Table 4 shows that the conversion of 2M3BN over Rh/TNTs, the TOF, and the ratio of l:b, all increased along with the increase in reaction temperature from 80 °C to 120 °C. For Rh/B–TNTs (c
1), when the reaction temperature increased from 80 °C to 120 °C, the conversion of 2M3BN, the total amount of aldehydes, and the ratio of l:b, all improved. Thus, it can be concluded that the suitable reaction temperature should be 120 °C. The difference is that under the almost identical Rh loading and reaction temperature, the activity of Rh/B–TNTs is significantly higher than that of Rh/TNTs. This clearly demonstrates that the presence of B in the catalysts is greatly beneficial for the hydroformylation reaction of 2M3BN. However, the isomerization of 2M3BN increases when the temperature increases from 80 °C to 120 °C, indicating that increasing the temperature is more favorable for the isomerization of 2M3BN.
The stability of catalysts is important for the hydroformylation of olefins for practical application. It was reported that the stability of Ni catalysts can be enhanced by boron doping [
42]. Density functional theory calculations also suggested that the presence of boron could improve the stability of the catalyst by selectively blocking the deposition, nucleation, and growth of resilient carbon species of Co catalysts under Fischer-Tropsch synthesis conditions [
43].
To investigate the stability of the catalysts, Rh/TNTs (a
1) and Rh/B–TNTs (c
1) were selected for recycle catalytic experiments.
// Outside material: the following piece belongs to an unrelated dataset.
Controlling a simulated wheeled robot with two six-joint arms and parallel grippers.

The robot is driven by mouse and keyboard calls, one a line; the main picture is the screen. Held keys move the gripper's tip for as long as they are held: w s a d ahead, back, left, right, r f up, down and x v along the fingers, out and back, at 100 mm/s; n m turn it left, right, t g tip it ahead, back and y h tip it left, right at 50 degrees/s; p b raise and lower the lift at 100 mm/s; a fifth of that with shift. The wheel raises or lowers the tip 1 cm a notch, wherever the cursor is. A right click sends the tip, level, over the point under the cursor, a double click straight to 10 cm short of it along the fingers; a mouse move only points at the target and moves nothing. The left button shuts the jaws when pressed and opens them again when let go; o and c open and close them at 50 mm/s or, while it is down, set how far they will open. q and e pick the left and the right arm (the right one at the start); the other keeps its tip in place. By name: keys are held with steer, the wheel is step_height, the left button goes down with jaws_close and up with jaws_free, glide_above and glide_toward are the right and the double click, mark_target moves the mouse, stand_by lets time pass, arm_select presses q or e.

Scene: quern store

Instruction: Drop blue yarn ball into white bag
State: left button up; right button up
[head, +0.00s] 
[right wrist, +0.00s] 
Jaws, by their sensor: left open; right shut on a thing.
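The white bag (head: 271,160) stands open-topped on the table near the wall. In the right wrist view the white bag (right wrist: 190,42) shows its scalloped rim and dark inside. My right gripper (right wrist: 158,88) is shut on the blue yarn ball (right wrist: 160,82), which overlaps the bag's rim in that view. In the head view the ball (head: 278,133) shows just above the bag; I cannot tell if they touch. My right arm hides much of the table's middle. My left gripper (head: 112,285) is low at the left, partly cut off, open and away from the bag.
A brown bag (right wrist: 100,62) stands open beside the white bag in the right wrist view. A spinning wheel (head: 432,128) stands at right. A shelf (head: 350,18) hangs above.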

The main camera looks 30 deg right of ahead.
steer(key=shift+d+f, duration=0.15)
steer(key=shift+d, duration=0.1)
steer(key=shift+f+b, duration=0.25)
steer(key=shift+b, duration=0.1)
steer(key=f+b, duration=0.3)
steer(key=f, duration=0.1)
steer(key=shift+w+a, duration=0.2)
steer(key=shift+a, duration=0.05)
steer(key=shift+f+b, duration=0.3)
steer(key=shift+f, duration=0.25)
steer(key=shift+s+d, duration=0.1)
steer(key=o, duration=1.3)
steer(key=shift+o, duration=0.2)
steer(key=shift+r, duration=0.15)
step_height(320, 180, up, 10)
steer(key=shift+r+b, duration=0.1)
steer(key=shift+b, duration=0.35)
The experimental results are listed in
Table 5. As can be seen from this Table, Rh/B–TNTs (c
1) remained highly active and the yield of aldehyde maintained at around 67.8% in the fourth recycles. However, the Rh/TNTs (a
1) shows poor stability. We used ICP to test the rhodium content in the solution after the reaction (listed in
Table 6). We can clearly see that the addition of B can significantly reduce the loss of rhodium. The Rh content is about 18.8 PPM in the solution after the first reaction used for the Rh/B–TNTs(c
1) catalyst and is much smaller than that in the solution used for the Rh/TNTs(a
1) catalyst, which is about 42.8 PPM. The experimental results show that boron doping can greatly improve the catalytic stability of the catalyst.